Transcribe the records that follow in their entirety, omitting any pictures.

--*--

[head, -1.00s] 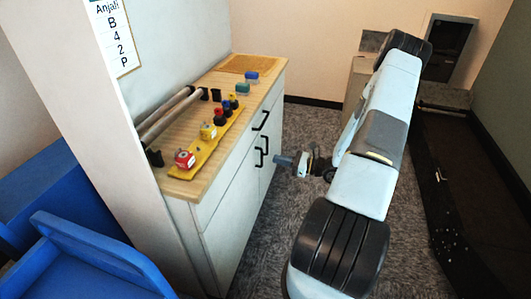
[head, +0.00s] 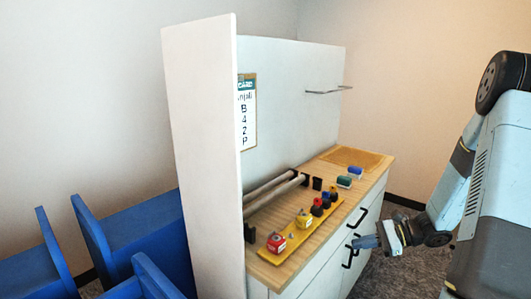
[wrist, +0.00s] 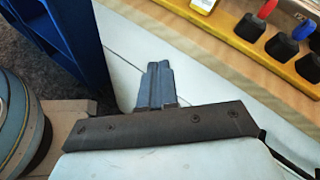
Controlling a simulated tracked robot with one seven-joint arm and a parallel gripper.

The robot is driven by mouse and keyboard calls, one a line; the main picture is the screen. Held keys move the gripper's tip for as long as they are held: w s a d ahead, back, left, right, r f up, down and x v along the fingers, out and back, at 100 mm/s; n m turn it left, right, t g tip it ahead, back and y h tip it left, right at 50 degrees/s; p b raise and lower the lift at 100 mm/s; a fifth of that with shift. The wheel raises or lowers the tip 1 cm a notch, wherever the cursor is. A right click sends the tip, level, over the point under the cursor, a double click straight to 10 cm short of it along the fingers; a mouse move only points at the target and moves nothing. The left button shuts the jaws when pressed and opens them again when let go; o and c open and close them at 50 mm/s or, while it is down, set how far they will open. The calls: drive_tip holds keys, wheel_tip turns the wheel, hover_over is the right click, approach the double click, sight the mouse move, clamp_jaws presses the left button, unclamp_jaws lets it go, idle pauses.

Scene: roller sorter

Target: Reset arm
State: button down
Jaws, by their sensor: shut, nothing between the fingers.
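My gripper (head: 366,242) is in the head view at the right, beside the cabinet's drawer fronts and below the edge of its wooden top. The wrist view shows its two fingers (wrist: 155,87) shut side by side with nothing between them. The arm is bent, with its larger links at the right edge of the head view. The gripper appears apart from the cabinet (head: 325,265), in front of a white panel in the wrist view.
A yellow rack (head: 296,249) on the wooden top holds red, yellow, dark and blue pieces. Green (head: 344,181) and blue (head: 355,172) blocks lie behind it. Two rollers (head: 270,190) lie along the back. Black handles (head: 358,219) stick out from the cabinet front. Blue chairs (head: 130,235) stand at left.

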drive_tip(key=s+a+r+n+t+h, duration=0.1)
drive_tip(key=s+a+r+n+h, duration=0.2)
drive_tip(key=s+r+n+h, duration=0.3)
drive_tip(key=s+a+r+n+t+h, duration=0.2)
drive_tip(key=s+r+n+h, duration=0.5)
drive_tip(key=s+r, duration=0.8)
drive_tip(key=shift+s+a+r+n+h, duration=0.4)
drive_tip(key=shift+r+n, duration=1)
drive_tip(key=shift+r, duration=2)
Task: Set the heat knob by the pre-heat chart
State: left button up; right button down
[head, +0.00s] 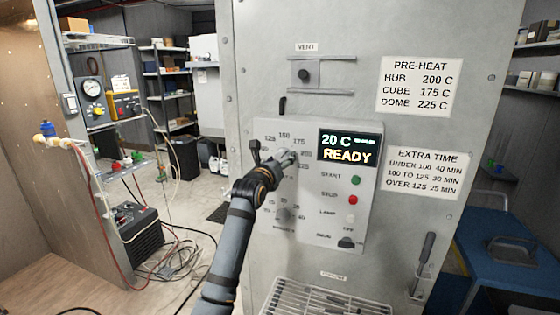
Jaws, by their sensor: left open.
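The pre-heat chart (417,86) on the oven front reads HUB 200 C, CUBE 175 C, DOME 225 C. The control panel (315,235) is below and left of it. Its upper dial scale shows 125, 150 and 175 around the top; my left gripper (287,157) is in front of that dial and hides the heat knob. The gripper's jaws are open at the dial; I cannot tell whether they touch the knob or where it points. The display (347,148) reads 20 C and READY. My right gripper is not in view.
A second dial (284,214) sits below my left gripper. Start (355,180) and stop (352,200) buttons are to the right. An extra-time chart (425,173), a wire rack (325,300) and a blue cart (510,250) stand nearby. Cables (175,265) lie on the floor at left.

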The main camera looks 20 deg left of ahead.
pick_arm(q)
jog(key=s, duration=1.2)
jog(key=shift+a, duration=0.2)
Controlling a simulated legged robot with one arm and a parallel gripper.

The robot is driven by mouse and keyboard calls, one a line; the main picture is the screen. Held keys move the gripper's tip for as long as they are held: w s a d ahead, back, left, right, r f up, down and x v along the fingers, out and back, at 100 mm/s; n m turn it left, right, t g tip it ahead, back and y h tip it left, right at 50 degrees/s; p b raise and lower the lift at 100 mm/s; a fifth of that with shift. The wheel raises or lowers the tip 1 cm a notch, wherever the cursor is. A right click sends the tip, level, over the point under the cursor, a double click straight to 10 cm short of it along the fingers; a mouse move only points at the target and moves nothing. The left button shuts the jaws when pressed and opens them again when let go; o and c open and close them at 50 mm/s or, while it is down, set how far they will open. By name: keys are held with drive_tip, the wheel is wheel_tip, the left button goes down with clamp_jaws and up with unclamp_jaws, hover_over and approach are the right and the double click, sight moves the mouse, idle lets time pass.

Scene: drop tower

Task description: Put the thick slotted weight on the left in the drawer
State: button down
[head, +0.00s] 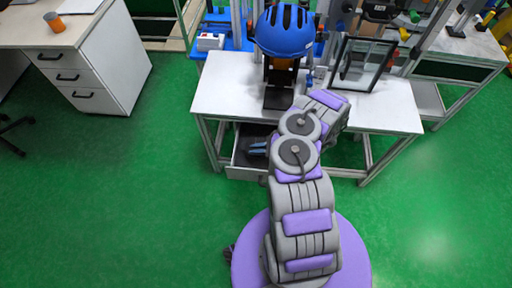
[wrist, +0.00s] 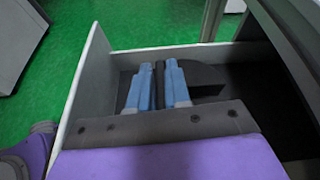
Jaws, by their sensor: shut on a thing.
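The open drawer (head: 245,174) sits under the white table, and its pale wall (wrist: 92,75) shows in the wrist view. My gripper (head: 257,148) reaches down into the drawer opening. In the wrist view, the blue fingers of my gripper (wrist: 158,82) are closed on a dark, thick slotted weight (wrist: 205,76). Its rounded dark body shows to the right of the fingers, inside the drawer walls. Whether it touches the drawer floor cannot be told. In the head view the weight is hard to make out in the shadow.
The white table (head: 220,95) stands above the drawer, with a blue helmet (head: 285,30) on a stand and a dark-framed clear panel (head: 362,64) on it. A white desk cabinet (head: 105,75) stands at the left. The green floor around is clear.

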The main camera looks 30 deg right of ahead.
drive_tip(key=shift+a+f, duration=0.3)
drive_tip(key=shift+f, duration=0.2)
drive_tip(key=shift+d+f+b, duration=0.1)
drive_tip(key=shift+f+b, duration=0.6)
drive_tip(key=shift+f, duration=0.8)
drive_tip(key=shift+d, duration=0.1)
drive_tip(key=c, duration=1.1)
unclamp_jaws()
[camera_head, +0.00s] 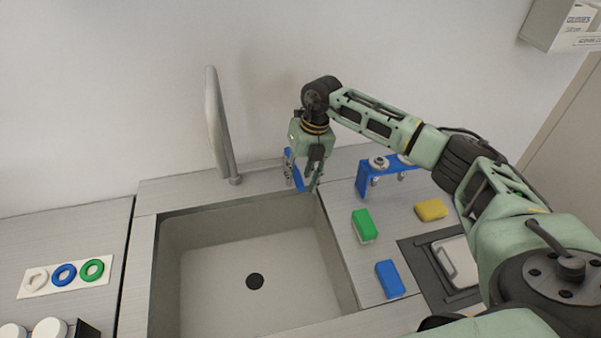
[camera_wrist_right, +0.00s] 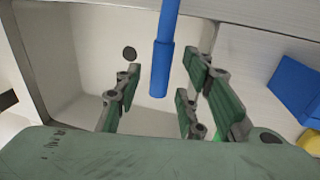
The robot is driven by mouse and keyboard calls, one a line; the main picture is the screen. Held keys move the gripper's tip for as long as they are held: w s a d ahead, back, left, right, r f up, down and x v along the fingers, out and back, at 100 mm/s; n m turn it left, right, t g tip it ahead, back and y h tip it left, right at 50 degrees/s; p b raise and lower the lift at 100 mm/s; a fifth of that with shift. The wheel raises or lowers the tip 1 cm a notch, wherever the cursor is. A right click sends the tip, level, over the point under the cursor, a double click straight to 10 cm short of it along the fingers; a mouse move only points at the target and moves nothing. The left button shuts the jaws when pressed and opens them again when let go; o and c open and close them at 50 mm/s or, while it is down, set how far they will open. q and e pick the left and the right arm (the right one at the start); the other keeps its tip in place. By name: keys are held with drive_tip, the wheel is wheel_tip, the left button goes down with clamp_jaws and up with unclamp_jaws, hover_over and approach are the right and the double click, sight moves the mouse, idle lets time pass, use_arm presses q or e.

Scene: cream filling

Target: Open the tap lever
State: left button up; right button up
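The tap lever is a blue bar (camera_head: 293,170) at the sink's back right edge, beside my right gripper (camera_head: 302,183). In the right wrist view the blue lever (camera_wrist_right: 160,72) lies between my right gripper's fingers (camera_wrist_right: 165,82), with a gap visible on both sides. The right gripper is open and points downward. The grey tap spout (camera_head: 219,130) rises at the back of the sink, left of the gripper. My left gripper is not in view.
The sink basin (camera_head: 215,285) is empty, with a dark drain (camera_head: 255,282). To its right are a green sponge (camera_head: 363,225), a blue sponge (camera_head: 390,279), a yellow sponge (camera_head: 431,210) and a blue holder (camera_head: 363,181). Coloured rings (camera_head: 64,275) lie at left.

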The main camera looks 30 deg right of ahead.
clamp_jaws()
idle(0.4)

--*--

§ Output of the exercise
[head, -1.00s] 
[head, +0.00s] 
[wrist, +0.00s] 
Controlling a simulated tracked robot with one seven-joint arm and a parallel gripper.

The robot is driven by mouse and keyboard calls, one a line; the main picture is the screen. Held keys move the gripper's tip for as long as they are held: w s a d ahead, back, left, right, r f up, down and x v along the fingers, out and back, at 100 mm/s; n m turn it left, right, t g tip it ahead, back and y h tip it left, right at 50 degrees/s; p b raise and lower the lift at 100 mm/s; a fifth of that with shift. The wheel raises or lowers the tip 1 cm a notch, wherever the cursor is. A right click sends the tip, level, over the point under the cursor, a double click straight to 10 cm short of it along the fingers; a mouse move only points at the target and moves nothing. The left button shuts the jaws when pressed and opens them again when let go; o and c open and close them at 50 mm/s or, while it is down, set how far they will open. The calls: drive_tip holds keys, wheel_tip turns the wheel, hover_over is the right click, approach the double click, sight the mouse move, clamp_jaws presses the left button, unclamp_jaws lets it go, idle pauses.

Scene: roller sorter

Target: Reset arm
State: button down
Jaws, by their sensor: shut, nothing between the fingers.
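My gripper (head: 366,242) is in the head view at the right, beside the cabinet's drawer fronts and below the edge of its wooden top. The wrist view shows its two fingers (wrist: 155,87) shut side by side with nothing between them. The arm is bent, with its larger links at the right edge of the head view. The gripper appears apart from the cabinet (head: 325,265), in front of a white panel in the wrist view.
A yellow rack (head: 296,249) on the wooden top holds red, yellow, dark and blue pieces. Green (head: 344,181) and blue (head: 355,172) blocks lie behind it. Two rollers (head: 270,190) lie along the back. Black handles (head: 358,219) stick out from the cabinet front. Blue chairs (head: 130,235) stand at left.

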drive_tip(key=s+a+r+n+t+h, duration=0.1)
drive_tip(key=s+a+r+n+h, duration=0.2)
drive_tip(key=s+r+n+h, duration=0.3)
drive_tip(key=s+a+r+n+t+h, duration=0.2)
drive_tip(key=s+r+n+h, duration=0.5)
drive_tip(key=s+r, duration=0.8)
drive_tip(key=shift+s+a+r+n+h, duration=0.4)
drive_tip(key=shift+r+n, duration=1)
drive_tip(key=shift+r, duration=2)
Task: Set the heat knob by the pre-heat chart
State: left button up; right button down
[head, +0.00s] 
Jaws, by their sensor: left open.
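The pre-heat chart (417,86) on the oven front reads HUB 200 C, CUBE 175 C, DOME 225 C. The control panel (315,235) is below and left of it. Its upper dial scale shows 125, 150 and 175 around the top; my left gripper (287,157) is in front of that dial and hides the heat knob. The gripper's jaws are open at the dial; I cannot tell whether they touch the knob or where it points. The display (347,148) reads 20 C and READY. My right gripper is not in view.
A second dial (284,214) sits below my left gripper. Start (355,180) and stop (352,200) buttons are to the right. An extra-time chart (425,173), a wire rack (325,300) and a blue cart (510,250) stand nearby. Cables (175,265) lie on the floor at left.

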The main camera looks 20 deg left of ahead.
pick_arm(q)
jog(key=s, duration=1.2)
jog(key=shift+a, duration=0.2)
Controlling a simulated legged robot with one arm and a parallel gripper.

The robot is driven by mouse and keyboard calls, one a line; the main picture is the screen. Held keys move the gripper's tip for as long as they are held: w s a d ahead, back, left, right, r f up, down and x v along the fingers, out and back, at 100 mm/s; n m turn it left, right, t g tip it ahead, back and y h tip it left, right at 50 degrees/s; p b raise and lower the lift at 100 mm/s; a fifth of that with shift. The wheel raises or lowers the tip 1 cm a notch, wherever the cursor is. A right click sends the tip, level, over the point under the cursor, a double click straight to 10 cm short of it along the fingers; a mouse move only points at the target and moves nothing. The left button shuts the jaws when pressed and opens them again when let go; o and c open and close them at 50 mm/s or, while it is down, set how far they will open. By name: keys are held with drive_tip, the wheel is wheel_tip, the left button goes down with clamp_jaws and up with unclamp_jaws, hover_over and approach are the right and the double click, sight moves the mouse, idle lets time pass.

Scene: drop tower

Task description: Put the thick slotted weight on the left in the drawer
State: button down
[head, +0.00s] 
[wrist, +0.00s] 
Jaws, by their sensor: shut on a thing.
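The open drawer (head: 245,174) sits under the white table, and its pale wall (wrist: 92,75) shows in the wrist view. My gripper (head: 257,148) reaches down into the drawer opening. In the wrist view, the blue fingers of my gripper (wrist: 158,82) are closed on a dark, thick slotted weight (wrist: 205,76). Its rounded dark body shows to the right of the fingers, inside the drawer walls. Whether it touches the drawer floor cannot be told. In the head view the weight is hard to make out in the shadow.
The white table (head: 220,95) stands above the drawer, with a blue helmet (head: 285,30) on a stand and a dark-framed clear panel (head: 362,64) on it. A white desk cabinet (head: 105,75) stands at the left. The green floor around is clear.

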The main camera looks 30 deg right of ahead.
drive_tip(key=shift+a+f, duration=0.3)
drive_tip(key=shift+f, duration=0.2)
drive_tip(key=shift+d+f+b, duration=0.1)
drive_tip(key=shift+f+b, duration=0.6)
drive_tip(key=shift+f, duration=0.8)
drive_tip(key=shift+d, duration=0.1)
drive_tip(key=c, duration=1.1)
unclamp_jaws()
[camera_head, +0.00s] 
[camera_wrist_right, +0.00s] 
The robot is driven by mouse and keyboard calls, one a line; the main picture is the screen. Held keys move the gripper's tip for as long as they are held: w s a d ahead, back, left, right, r f up, down and x v along the fingers, out and back, at 100 mm/s; n m turn it left, right, t g tip it ahead, back and y h tip it left, right at 50 degrees/s; p b raise and lower the lift at 100 mm/s; a fifth of that with shift. The wheel raises or lowers the tip 1 cm a notch, wherever the cursor is. A right click sends the tip, level, over the point under the cursor, a double click straight to 10 cm short of it along the fingers; a mouse move only points at the target and moves nothing. The left button shuts the jaws when pressed and opens them again when let go; o and c open and close them at 50 mm/s or, while it is down, set how far they will open. q and e pick the left and the right arm (the right one at the start); the other keeps its tip in place. By name: keys are held with drive_tip, the wheel is wheel_tip, the left button goes down with clamp_jaws and up with unclamp_jaws, hover_over and approach are the right and the double click, sight moves the mouse, idle lets time pass, use_arm presses q or e.

Scene: cream filling

Target: Open the tap lever
State: left button up; right button up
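The tap lever is a blue bar (camera_head: 293,170) at the sink's back right edge, beside my right gripper (camera_head: 302,183). In the right wrist view the blue lever (camera_wrist_right: 160,72) lies between my right gripper's fingers (camera_wrist_right: 165,82), with a gap visible on both sides. The right gripper is open and points downward. The grey tap spout (camera_head: 219,130) rises at the back of the sink, left of the gripper. My left gripper is not in view.
The sink basin (camera_head: 215,285) is empty, with a dark drain (camera_head: 255,282). To its right are a green sponge (camera_head: 363,225), a blue sponge (camera_head: 390,279), a yellow sponge (camera_head: 431,210) and a blue holder (camera_head: 363,181). Coloured rings (camera_head: 64,275) lie at left.

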The main camera looks 30 deg right of ahead.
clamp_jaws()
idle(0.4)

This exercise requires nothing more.